• **Goal**
Images excluded, repeat each entry below exactly.

• **Stored data**
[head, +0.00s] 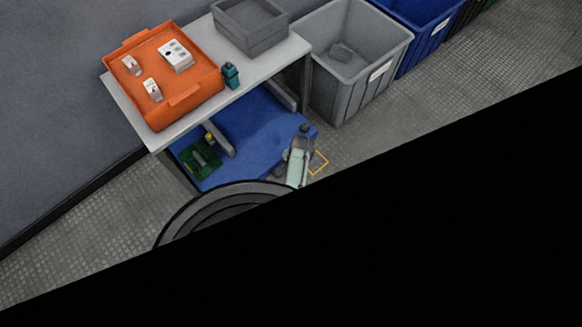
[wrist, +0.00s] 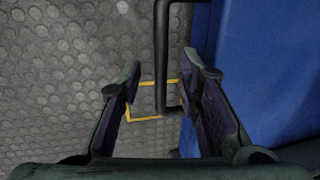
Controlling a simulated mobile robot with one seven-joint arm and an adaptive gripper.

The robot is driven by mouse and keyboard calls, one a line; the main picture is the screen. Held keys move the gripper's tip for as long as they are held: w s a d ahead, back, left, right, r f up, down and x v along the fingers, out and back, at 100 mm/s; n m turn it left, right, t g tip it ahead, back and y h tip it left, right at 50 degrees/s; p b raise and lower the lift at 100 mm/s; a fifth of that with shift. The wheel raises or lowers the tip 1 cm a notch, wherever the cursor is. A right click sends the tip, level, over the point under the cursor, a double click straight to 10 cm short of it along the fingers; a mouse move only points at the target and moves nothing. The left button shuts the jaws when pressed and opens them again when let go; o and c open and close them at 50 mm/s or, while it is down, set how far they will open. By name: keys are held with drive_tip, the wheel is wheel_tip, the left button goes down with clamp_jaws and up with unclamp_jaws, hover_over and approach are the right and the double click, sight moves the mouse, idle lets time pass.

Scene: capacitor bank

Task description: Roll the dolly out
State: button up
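The blue dolly (head: 255,125) stands under the white table, with its near right corner close to my arm. In the wrist view its blue surface (wrist: 265,75) fills the right side. A black bar handle (wrist: 162,35) runs along the dolly's edge and bends toward it at both ends. My gripper (wrist: 162,62) is open, with one finger on each side of the handle. The left finger is clearly apart from the bar. The right finger is nearer, and its contact is unclear. In the head view my arm partly hides the gripper.
A green circuit board (head: 199,158) lies on the dolly. The white table (head: 262,72) bears an orange tray (head: 150,112) and a grey crate (head: 250,38). A grey bin (head: 355,95) stands right of it. A yellow outline (head: 319,165) marks the floor. Floor left of the handle is clear.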

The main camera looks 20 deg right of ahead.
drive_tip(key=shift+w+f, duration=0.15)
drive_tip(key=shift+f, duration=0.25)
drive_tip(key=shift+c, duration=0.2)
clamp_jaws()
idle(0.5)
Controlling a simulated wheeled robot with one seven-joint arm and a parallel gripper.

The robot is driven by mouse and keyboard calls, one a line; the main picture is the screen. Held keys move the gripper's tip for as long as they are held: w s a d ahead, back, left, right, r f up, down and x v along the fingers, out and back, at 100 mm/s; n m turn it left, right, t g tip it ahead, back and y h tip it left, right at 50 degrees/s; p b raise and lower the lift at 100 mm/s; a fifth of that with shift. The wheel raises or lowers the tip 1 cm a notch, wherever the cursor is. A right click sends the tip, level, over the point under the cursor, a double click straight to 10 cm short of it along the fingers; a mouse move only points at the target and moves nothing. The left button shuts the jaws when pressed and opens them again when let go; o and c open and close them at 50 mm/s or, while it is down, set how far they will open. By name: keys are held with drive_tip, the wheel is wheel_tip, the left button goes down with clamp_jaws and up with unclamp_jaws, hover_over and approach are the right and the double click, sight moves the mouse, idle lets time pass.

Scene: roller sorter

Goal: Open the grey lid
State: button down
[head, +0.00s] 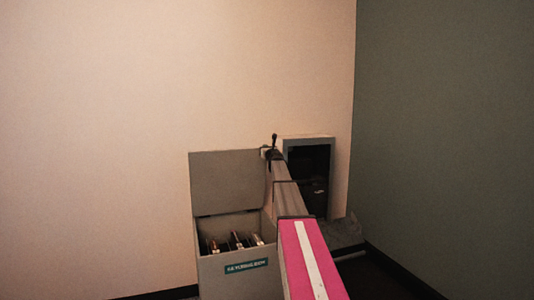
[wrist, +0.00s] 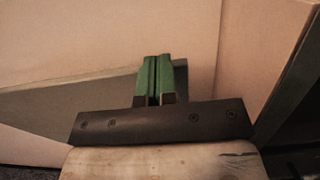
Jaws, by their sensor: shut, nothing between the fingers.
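The grey lid (head: 228,181) stands raised, about upright, at the back of a grey box (head: 240,278). The box's mouth is uncovered, and several upright items (head: 236,241) show inside. My arm crosses in front of the box's right side. My gripper (wrist: 158,80) has its green fingers together with nothing between them. In the head view its end is at the lid's upper right edge; I cannot tell whether it touches. A grey panel (wrist: 75,106), probably the lid, lies behind and left of the fingers in the wrist view.
A grey-framed cabinet (head: 310,141) with a dark opening stands right of the lid. A dark low surface (head: 345,235) lies right of my arm. A pale wall (head: 100,130) is behind the box, and a green wall (head: 450,130) closes the right side.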

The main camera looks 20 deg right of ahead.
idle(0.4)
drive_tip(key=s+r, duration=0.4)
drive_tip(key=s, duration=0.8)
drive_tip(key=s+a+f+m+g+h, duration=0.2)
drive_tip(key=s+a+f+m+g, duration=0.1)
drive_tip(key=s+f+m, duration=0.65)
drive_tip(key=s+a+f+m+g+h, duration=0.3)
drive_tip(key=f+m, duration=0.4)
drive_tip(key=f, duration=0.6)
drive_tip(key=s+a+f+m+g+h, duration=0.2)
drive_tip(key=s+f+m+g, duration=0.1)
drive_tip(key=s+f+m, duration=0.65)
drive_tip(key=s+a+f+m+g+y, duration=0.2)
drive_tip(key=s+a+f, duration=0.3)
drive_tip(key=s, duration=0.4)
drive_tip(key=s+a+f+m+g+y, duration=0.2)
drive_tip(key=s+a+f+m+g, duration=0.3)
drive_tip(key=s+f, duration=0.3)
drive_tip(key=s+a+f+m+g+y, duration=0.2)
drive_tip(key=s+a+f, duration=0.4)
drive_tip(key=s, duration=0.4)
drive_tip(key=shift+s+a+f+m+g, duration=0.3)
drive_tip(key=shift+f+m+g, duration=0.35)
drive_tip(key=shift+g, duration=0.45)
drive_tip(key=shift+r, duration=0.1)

• **Exercise response**
[head, +0.00s] 
[wrist, +0.00s] 
Controlling a simulated mobile robot with one seven-joint arm and an adaptive gripper.

The robot is driven by mouse and keyboard calls, one a line; the main picture is the screen. Held keys move the gripper's tip for as long as they are held: w s a d ahead, back, left, right, r f up, down and x v along the fingers, out and back, at 100 mm/s; n m turn it left, right, t g tip it ahead, back and y h tip it left, right at 50 degrees/s; p b raise and lower the lift at 100 mm/s; a fifth of that with shift. The wheel raises or lowers the tip 1 cm a notch, wherever the cursor is. A right click sends the tip, level, over the point under the cursor, a double click straight to 10 cm short of it along the fingers; a mouse move only points at the target and moves nothing. The left button shuts the jaws when pressed and opens them again when let go; o and c open and close them at 50 mm/s or, while it is down, set how far they will open. By name: keys are held with drive_tip, the wheel is wheel_tip, the left button goes down with clamp_jaws and up with unclamp_jaws, hover_over and approach are the right and the double click, sight moves the mouse, idle lets time pass.

Scene: capacitor bank

Task description: Roll the dolly out
State: button up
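The blue dolly (head: 255,125) stands under the white table, with its near right corner close to my arm. In the wrist view its blue surface (wrist: 265,75) fills the right side. A black bar handle (wrist: 162,35) runs along the dolly's edge and bends toward it at both ends. My gripper (wrist: 162,62) is open, with one finger on each side of the handle. The left finger is clearly apart from the bar. The right finger is nearer, and its contact is unclear. In the head view my arm partly hides the gripper.
A green circuit board (head: 199,158) lies on the dolly. The white table (head: 262,72) bears an orange tray (head: 150,112) and a grey crate (head: 250,38). A grey bin (head: 355,95) stands right of it. A yellow outline (head: 319,165) marks the floor. Floor left of the handle is clear.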

The main camera looks 20 deg right of ahead.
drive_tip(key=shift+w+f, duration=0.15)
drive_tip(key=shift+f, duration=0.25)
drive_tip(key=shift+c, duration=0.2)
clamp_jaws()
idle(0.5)
Controlling a simulated wheeled robot with one seven-joint arm and a parallel gripper.

The robot is driven by mouse and keyboard calls, one a line; the main picture is the screen. Held keys move the gripper's tip for as long as they are held: w s a d ahead, back, left, right, r f up, down and x v along the fingers, out and back, at 100 mm/s; n m turn it left, right, t g tip it ahead, back and y h tip it left, right at 50 degrees/s; p b raise and lower the lift at 100 mm/s; a fifth of that with shift. The wheel raises or lowers the tip 1 cm a notch, wherever the cursor is. A right click sends the tip, level, over the point under the cursor, a double click straight to 10 cm short of it along the fingers; a mouse move only points at the target and moves nothing. The left button shuts the jaws when pressed and opens them again when let go; o and c open and close them at 50 mm/s or, while it is down, set how far they will open. By name: keys are held with drive_tip, the wheel is wheel_tip, the left button goes down with clamp_jaws and up with unclamp_jaws, hover_over and approach are the right and the double click, sight moves the mouse, idle lets time pass.

Scene: roller sorter

Goal: Open the grey lid
State: button down
[head, +0.00s] 
[wrist, +0.00s] 
Jaws, by their sensor: shut, nothing between the fingers.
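The grey lid (head: 228,181) stands raised, about upright, at the back of a grey box (head: 240,278). The box's mouth is uncovered, and several upright items (head: 236,241) show inside. My arm crosses in front of the box's right side. My gripper (wrist: 158,80) has its green fingers together with nothing between them. In the head view its end is at the lid's upper right edge; I cannot tell whether it touches. A grey panel (wrist: 75,106), probably the lid, lies behind and left of the fingers in the wrist view.
A grey-framed cabinet (head: 310,141) with a dark opening stands right of the lid. A dark low surface (head: 345,235) lies right of my arm. A pale wall (head: 100,130) is behind the box, and a green wall (head: 450,130) closes the right side.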

The main camera looks 20 deg right of ahead.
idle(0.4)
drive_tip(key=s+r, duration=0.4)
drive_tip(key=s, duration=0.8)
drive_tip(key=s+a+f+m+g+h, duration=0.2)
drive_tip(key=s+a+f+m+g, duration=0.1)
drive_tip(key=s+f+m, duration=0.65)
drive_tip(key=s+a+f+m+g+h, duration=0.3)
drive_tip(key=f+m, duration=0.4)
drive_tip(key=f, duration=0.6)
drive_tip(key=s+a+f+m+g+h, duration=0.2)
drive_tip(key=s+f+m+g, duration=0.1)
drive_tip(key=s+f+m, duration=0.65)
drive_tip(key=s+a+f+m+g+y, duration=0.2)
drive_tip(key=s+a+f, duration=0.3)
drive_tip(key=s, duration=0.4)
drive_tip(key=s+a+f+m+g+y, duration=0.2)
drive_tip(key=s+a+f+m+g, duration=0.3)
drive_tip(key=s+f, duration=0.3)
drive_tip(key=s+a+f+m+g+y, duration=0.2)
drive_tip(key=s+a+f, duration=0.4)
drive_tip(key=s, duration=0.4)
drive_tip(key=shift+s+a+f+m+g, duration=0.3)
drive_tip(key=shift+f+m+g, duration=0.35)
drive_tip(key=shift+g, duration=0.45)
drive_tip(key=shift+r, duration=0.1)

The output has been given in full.